Controller tuning constants for the Advanced Power Reactor 1400 Feedwater Control System based on Ms-Constrained Integral Gain Optimization Method

Abstract

Failure to control the steam generator (SG) water levels causes unexpected shutdowns in the Advanced Power Reactor (APR) 1400 nuclear power plants. This impacts maintenance, operational life, and safety critically. Therefore, it is vital to stabilize the SG water level at different power levels, particularly at low powers, by improving the performance of the proportional integral (PI) controller in the Feedwater Control System (FWCS). The PI controller designed using Ms-Constrained Integral Gain Optimization (MIGO) mitigated this problem significantly. In order to design this PI controller for the FWCS, the SG model was developed as a process model with a system identification algorithm in MATLAB. The algorithm processed data sets obtained from the thermal-hydraulic model by the Safety and Performance Analysis Code (SPACE).

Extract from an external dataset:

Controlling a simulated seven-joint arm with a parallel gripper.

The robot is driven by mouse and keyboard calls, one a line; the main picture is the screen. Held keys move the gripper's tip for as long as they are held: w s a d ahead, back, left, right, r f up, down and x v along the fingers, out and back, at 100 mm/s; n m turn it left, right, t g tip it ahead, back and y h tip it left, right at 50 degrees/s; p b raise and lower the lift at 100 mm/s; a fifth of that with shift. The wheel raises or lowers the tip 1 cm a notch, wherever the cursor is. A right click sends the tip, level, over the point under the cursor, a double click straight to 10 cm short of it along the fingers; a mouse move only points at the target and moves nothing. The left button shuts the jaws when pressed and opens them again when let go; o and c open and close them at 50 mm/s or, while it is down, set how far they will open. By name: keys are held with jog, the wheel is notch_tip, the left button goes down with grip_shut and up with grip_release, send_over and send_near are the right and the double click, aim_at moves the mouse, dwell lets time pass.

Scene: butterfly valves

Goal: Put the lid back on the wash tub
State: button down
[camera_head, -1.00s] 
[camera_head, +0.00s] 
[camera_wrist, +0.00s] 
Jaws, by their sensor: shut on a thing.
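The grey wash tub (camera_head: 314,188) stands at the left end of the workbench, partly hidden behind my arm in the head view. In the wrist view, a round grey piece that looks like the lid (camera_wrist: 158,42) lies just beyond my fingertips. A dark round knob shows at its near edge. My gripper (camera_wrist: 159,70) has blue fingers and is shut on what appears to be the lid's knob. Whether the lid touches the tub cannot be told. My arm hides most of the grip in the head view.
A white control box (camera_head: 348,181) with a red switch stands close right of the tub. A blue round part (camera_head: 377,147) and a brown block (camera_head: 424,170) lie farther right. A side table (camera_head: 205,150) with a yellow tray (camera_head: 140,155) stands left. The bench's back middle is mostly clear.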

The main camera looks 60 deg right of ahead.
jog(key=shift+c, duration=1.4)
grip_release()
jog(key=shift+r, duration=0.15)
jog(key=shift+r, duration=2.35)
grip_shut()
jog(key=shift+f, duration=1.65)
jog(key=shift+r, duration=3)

The MIGO and the Ziegler-Nichols methods were each used to produce a design for the PI controller, and the controllers were compared. Simulations were run in MATLAB for resulting designs. The PI controller designed by the MIGO is more stable than the controller using the Ziegler-Nichols approach. Finally, the PI MIGO controller was applied to an overall schematic block diagram of the FWCS. The simulations of the diagram in MATLAB Simulink demonstrate the PI MIGO controller offers superior control and enhanced robustness in the FWCS.